Huit mille neuf cents pères et mères de familles victimes de la plus grosse arnaque de l’histoire de la Mauritanie, perdant leurs propriétés immobilières, pour un montant cumulé, entre 2012 et 2018, de soixante-dix milliards de MRO, soit environ deux cents millions de dollars us, à travers différentes «opérations » en forme de manœuvres frauduleuses. Telle se résume l’affaire Cheikh Ridha, un érudit aux dons, «mystiques » pour certains, devenu « expert » dans un domaine aux antipodes de sa vocation originelle.

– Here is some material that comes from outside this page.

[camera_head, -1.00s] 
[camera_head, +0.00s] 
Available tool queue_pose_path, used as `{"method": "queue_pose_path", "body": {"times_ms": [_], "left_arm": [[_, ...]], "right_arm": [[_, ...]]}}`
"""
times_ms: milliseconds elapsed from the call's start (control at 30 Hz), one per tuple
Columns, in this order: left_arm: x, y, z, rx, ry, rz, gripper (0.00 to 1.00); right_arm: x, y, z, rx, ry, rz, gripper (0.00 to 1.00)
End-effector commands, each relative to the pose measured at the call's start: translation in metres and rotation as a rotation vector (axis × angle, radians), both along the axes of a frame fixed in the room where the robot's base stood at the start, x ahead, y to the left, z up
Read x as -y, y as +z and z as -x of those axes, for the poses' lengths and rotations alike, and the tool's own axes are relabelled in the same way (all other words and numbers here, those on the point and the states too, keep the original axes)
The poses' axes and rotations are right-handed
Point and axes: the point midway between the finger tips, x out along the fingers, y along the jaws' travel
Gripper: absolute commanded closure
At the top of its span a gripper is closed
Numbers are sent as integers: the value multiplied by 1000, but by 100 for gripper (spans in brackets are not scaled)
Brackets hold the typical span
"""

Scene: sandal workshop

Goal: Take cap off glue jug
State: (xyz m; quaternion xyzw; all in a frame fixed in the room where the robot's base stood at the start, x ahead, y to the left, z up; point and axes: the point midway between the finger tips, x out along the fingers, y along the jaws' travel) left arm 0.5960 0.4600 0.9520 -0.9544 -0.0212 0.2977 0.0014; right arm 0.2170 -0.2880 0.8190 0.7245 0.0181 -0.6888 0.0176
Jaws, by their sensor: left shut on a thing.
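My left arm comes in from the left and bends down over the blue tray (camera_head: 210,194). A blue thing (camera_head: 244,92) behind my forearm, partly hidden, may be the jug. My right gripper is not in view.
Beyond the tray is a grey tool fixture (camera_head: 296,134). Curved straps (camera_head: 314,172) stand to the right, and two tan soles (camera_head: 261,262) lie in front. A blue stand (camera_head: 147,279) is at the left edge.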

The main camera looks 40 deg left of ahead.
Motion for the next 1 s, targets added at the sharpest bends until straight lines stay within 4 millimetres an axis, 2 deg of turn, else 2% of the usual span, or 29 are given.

Agé d’environ quarante ans, l’homme, dont l’arrière grand père est égyptien, est originaire de la localité maraboutique de Beir Ettores (130 kilomètres au Sud-est de Nouakchott). Il a établi, de toutes pièces, une cité composée d’une trentaine de villas, un grand immeuble et une mosquée, à Teyssir, situé à la sortie Nord de Nouakchott, sur la route nationale menant à Akjoujt et Atar. C’est juste en face de là que les victimes des illusions suscitées par le discours sur « les transactions immobilières » du Cheikh ont ouvert un bureau, après s’être organisées en collectif national de défense. Ils s’y retrouvent pour tenir sit-in, tous les jours, entre 17 heures et minuit. Signe que ces personnes ont décidé de sonner la mobilisation pour sensibiliser le gouvernement et tous les segments de la société mauritanienne sur leur drame.

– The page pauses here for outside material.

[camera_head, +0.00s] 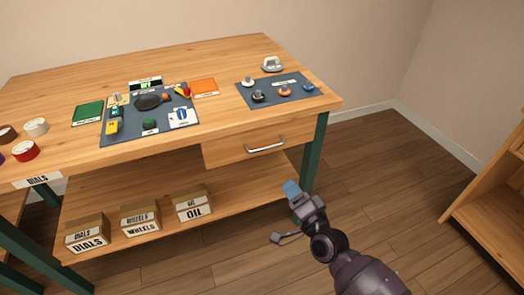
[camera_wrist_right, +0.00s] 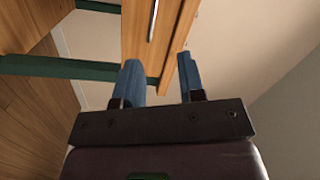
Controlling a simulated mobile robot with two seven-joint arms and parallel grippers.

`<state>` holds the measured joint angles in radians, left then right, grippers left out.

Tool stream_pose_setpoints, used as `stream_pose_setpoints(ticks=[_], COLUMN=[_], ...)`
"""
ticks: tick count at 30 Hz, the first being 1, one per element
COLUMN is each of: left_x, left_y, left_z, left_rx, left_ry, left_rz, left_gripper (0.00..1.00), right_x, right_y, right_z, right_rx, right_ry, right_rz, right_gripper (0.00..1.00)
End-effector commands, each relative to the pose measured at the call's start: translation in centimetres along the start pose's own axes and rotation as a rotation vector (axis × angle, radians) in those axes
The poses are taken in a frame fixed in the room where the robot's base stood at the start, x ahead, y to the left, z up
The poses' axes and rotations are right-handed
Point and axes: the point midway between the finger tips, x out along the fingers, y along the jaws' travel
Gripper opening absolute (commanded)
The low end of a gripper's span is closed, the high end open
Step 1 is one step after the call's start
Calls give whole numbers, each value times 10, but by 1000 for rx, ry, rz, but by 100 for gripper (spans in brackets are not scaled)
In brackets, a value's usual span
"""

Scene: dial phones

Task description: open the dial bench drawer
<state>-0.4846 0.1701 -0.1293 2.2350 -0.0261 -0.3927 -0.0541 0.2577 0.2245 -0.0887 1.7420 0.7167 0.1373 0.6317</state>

Cette initiative est une idée de madame Lekhwir mint Daff, une institutrice, originaire du Tagant (Centre du pays), mère de trois enfants, qui s’est vue délestée d’une maison dont elle évalue la valeur à vingt millions de MRO. Elle fait office de vice-présidente du collectif. La présidence de celui-ci est dévolue à Sid’Ahmed Abdy, spolié « d’un immense patrimoine immobilier » dont il refuse de
donner la valeur chiffrée, estimant que son énorme préjudice est bien plus supportable que celui subi par d’autres personnes. Tout est relatif, dit-il, et la situation matérielle qui autorise à le situer parmi les nantis de notre société est sans commune mesure avec celle de ces pauvres femmes.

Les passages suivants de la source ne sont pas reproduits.